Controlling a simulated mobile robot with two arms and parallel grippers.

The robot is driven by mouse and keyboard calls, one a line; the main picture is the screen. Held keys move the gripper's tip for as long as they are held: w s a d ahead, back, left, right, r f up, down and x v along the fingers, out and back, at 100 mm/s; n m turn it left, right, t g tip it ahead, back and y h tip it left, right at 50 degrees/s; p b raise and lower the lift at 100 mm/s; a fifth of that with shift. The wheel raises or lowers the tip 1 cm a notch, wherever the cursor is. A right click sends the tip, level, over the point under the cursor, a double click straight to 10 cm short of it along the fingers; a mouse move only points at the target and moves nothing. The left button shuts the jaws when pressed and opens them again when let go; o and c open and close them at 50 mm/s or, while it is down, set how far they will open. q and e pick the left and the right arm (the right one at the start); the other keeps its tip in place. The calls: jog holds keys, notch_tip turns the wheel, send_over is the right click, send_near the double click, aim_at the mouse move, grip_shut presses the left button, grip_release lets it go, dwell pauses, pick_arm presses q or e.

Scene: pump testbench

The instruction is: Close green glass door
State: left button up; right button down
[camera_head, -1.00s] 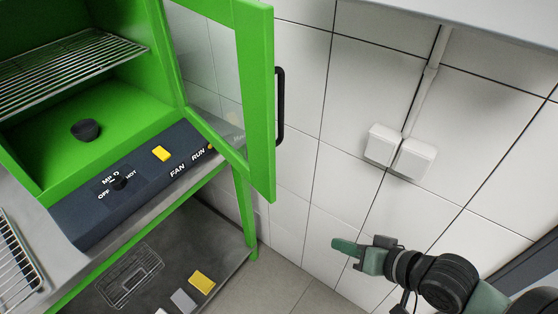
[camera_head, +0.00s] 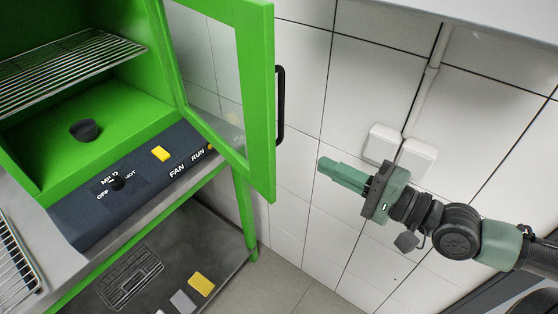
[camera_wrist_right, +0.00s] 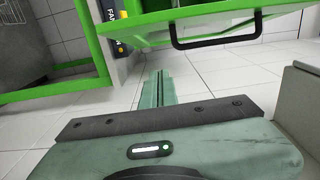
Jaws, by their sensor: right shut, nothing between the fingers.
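The green glass door (camera_head: 261,100) stands open at the right side of the green cabinet, with a black handle (camera_head: 280,105) on its outer face. In the right wrist view the door (camera_wrist_right: 190,25) crosses the top and its handle (camera_wrist_right: 216,38) hangs below the frame. My right gripper (camera_head: 322,165) is shut and empty. In the head view it appears to the right of the door and a little below the handle, apart from both. It also shows in the right wrist view (camera_wrist_right: 158,75). My left gripper is not in view.
The cabinet holds a wire rack (camera_head: 70,70) and a dark round knob-like piece (camera_head: 84,130). A dark control panel (camera_head: 130,180) with a yellow switch (camera_head: 160,153) runs below. A lower shelf (camera_head: 150,270) holds a yellow block (camera_head: 201,284). White wall boxes (camera_head: 400,150) are behind my arm.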

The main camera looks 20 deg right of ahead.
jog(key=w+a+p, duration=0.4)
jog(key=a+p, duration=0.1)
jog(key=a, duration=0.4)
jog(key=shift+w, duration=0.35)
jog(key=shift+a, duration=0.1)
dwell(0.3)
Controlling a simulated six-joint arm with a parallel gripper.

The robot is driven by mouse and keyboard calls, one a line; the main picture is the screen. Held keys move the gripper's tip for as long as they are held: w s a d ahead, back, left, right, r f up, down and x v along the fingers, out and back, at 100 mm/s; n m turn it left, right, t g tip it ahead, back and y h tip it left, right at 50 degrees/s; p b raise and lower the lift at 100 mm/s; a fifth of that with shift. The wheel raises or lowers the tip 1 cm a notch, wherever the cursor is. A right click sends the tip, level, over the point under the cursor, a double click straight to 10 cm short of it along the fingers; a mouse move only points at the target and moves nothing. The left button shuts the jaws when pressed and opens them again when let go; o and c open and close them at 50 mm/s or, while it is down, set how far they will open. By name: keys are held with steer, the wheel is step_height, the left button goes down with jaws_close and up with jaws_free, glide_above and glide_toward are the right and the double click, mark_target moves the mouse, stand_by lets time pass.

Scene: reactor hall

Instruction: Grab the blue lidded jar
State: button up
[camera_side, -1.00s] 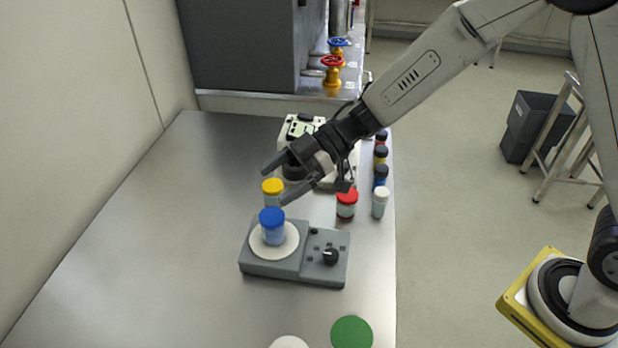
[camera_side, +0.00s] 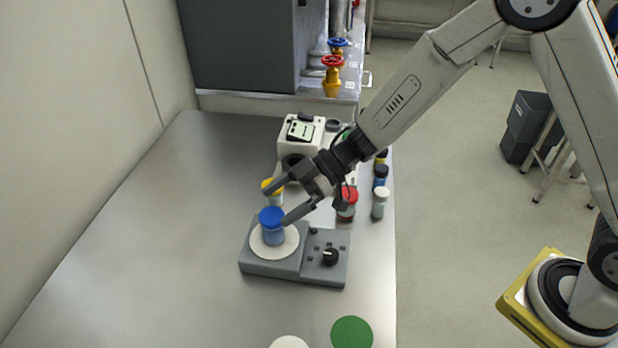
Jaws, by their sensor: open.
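The blue lidded jar (camera_side: 272,228) stands upright on the round white plate (camera_side: 285,247) of a grey device (camera_side: 272,267) with a black knob. My gripper (camera_side: 275,207) is open. Its two fingers point down and left, with the tips close to the jar's lid, one behind it and one at its right. I cannot tell whether either fingertip touches the jar. Nothing is between the fingers that I can make out as held.
A yellow-lidded jar (camera_side: 272,190) stands just behind the blue one, partly covered by a finger. A red-lidded jar (camera_side: 346,208) and a white-lidded jar (camera_side: 380,203) stand to the right. A white instrument (camera_side: 296,138) is behind. The left table is clear.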

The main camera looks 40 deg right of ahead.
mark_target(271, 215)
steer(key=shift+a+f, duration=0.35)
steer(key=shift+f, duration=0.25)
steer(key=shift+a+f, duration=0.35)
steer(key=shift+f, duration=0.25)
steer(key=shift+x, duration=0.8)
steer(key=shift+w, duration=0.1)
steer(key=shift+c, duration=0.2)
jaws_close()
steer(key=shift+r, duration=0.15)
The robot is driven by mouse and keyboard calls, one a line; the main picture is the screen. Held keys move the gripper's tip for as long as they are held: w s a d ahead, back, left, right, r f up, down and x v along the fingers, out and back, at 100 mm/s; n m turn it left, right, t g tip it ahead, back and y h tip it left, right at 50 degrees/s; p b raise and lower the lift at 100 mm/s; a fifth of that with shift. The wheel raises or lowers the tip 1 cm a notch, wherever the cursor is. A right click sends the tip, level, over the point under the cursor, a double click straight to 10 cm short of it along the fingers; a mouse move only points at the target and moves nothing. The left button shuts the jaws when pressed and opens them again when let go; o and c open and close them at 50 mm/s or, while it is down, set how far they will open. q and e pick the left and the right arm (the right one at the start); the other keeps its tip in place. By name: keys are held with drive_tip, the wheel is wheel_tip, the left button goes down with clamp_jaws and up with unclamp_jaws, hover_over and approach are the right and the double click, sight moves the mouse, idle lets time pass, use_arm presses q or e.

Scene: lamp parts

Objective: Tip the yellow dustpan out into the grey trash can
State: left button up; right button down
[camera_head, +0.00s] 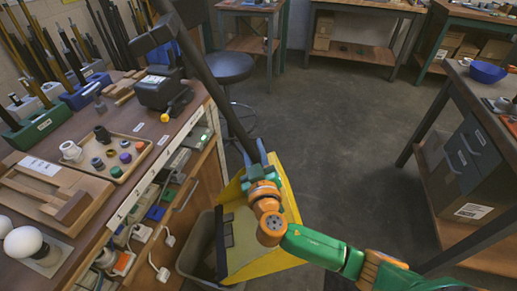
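The yellow dustpan (281,211) hangs at the lower centre, beside the workbench. A long dark handle (217,85) runs up from it to the upper left. My right gripper (252,151), with its green and orange arm coming from the lower right, appears shut around the low end of this handle. The gripper and wrist hide part of the pan. The grey trash can (194,252) stands below and left of the pan, which covers much of it. Dark grey patches show on the pan's left side; I cannot tell what they are. My left gripper is not in view.
The workbench (190,112) on the left holds a tray (113,157) of small parts, white globes and racks of rods. A black stool (230,68) stands behind the handle. Another bench with grey drawers (470,155) is at right. The floor (345,130) between is clear.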

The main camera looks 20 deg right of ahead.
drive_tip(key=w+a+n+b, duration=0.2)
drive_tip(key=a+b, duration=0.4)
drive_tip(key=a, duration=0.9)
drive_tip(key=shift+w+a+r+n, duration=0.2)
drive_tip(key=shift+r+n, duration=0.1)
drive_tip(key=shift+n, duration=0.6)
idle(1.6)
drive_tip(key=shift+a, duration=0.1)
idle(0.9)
::::::
> _EXERCISE GOAL_
Your task is to reproduce only the lines from the one with "Scene: pump testbench" through the one with "[camera_wrist_right, +0.00s]", keeping both ends. Skip every picture.

> _IN RESPONSE_
Scene: pump testbench

The instruction is: Close green glass door
State: left button up; right button down
[camera_head, -1.00s] 
[camera_head, +0.00s] 
[camera_wrist_right, +0.00s] 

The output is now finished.